==== SUPPLIED DATA
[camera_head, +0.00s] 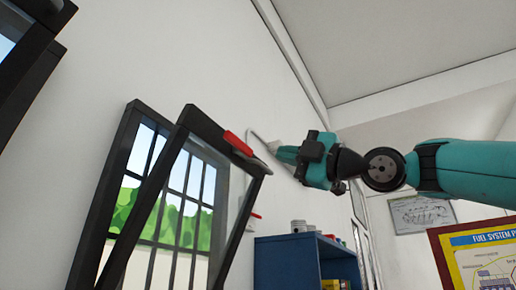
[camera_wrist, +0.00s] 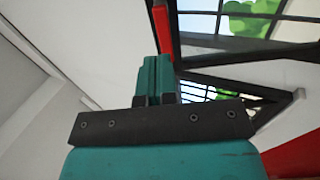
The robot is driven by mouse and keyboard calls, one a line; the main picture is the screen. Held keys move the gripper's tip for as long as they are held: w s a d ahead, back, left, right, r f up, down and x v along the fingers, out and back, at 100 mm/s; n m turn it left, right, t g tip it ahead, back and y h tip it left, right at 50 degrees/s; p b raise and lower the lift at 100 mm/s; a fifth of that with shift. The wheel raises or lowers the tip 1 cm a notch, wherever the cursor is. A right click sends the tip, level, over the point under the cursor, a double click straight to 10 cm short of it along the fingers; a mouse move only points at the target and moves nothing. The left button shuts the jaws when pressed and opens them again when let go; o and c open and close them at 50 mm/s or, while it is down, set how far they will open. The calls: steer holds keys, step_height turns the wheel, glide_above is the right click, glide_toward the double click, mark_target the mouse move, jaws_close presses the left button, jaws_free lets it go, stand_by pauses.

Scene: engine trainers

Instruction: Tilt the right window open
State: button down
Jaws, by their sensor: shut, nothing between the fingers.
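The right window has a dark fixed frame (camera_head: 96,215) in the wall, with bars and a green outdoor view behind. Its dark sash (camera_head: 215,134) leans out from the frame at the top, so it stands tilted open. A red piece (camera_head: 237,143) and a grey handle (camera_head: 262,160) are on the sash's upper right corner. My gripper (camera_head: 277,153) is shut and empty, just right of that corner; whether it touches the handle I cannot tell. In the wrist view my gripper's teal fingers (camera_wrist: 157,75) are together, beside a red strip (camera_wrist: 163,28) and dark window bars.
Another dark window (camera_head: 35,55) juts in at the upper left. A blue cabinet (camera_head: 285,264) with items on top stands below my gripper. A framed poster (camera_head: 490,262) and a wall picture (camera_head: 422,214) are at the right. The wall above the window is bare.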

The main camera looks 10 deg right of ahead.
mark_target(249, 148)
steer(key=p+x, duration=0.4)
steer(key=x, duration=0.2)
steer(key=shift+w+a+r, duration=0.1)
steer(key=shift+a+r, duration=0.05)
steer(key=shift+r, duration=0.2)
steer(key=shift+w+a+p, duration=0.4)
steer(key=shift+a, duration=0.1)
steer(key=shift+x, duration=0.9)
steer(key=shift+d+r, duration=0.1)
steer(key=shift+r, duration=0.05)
========
==== SUPPLIED DATA
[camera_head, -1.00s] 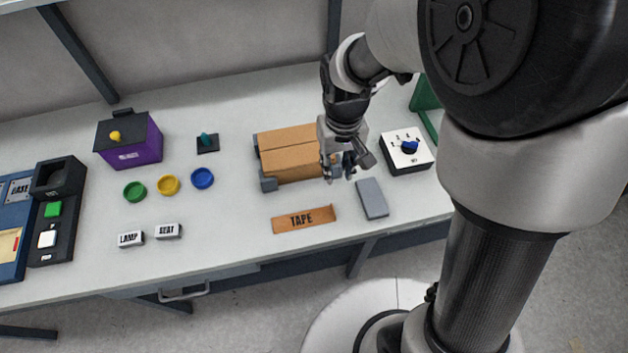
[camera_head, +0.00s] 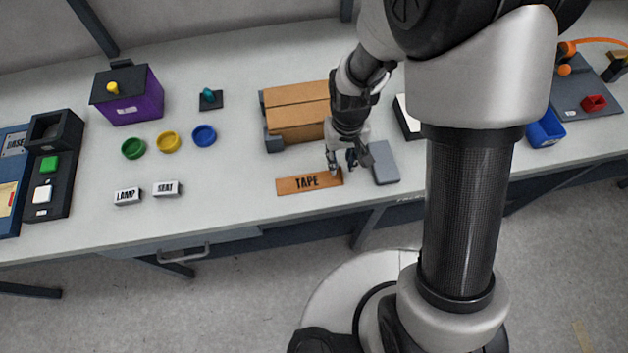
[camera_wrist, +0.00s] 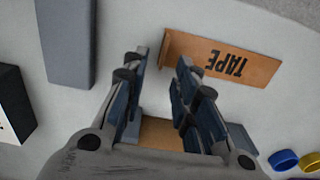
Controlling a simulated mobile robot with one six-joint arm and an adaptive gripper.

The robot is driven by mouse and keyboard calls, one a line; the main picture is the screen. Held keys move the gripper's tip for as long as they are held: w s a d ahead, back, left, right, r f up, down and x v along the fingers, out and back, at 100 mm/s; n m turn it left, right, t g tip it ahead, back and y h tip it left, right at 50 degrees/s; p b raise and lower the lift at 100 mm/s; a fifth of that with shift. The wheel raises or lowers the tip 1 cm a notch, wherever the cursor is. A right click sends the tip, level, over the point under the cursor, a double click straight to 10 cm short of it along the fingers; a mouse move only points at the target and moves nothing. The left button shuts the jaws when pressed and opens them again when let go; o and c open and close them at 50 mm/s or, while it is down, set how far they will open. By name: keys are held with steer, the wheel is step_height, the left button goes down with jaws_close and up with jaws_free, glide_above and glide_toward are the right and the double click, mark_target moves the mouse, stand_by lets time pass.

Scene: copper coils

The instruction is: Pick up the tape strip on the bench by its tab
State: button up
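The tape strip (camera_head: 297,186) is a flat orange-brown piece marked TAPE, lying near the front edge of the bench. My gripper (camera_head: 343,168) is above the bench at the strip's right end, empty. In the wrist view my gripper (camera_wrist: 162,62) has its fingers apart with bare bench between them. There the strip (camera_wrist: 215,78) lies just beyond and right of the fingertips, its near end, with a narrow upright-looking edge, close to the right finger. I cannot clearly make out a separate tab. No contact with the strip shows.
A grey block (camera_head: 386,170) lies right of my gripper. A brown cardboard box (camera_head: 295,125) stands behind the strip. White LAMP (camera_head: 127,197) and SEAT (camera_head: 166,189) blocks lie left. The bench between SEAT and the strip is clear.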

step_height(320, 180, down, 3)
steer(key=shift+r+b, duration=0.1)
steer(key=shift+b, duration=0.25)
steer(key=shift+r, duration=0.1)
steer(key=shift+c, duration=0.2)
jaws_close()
========
GIVEN EXERCISE:
Output exactly the lines running from the line containing "Instruction: Tilt the right window open" through the line containing "State: button down", and only those lines.

CORRECT ANSWER:
Instruction: Tilt the right window open
State: button down

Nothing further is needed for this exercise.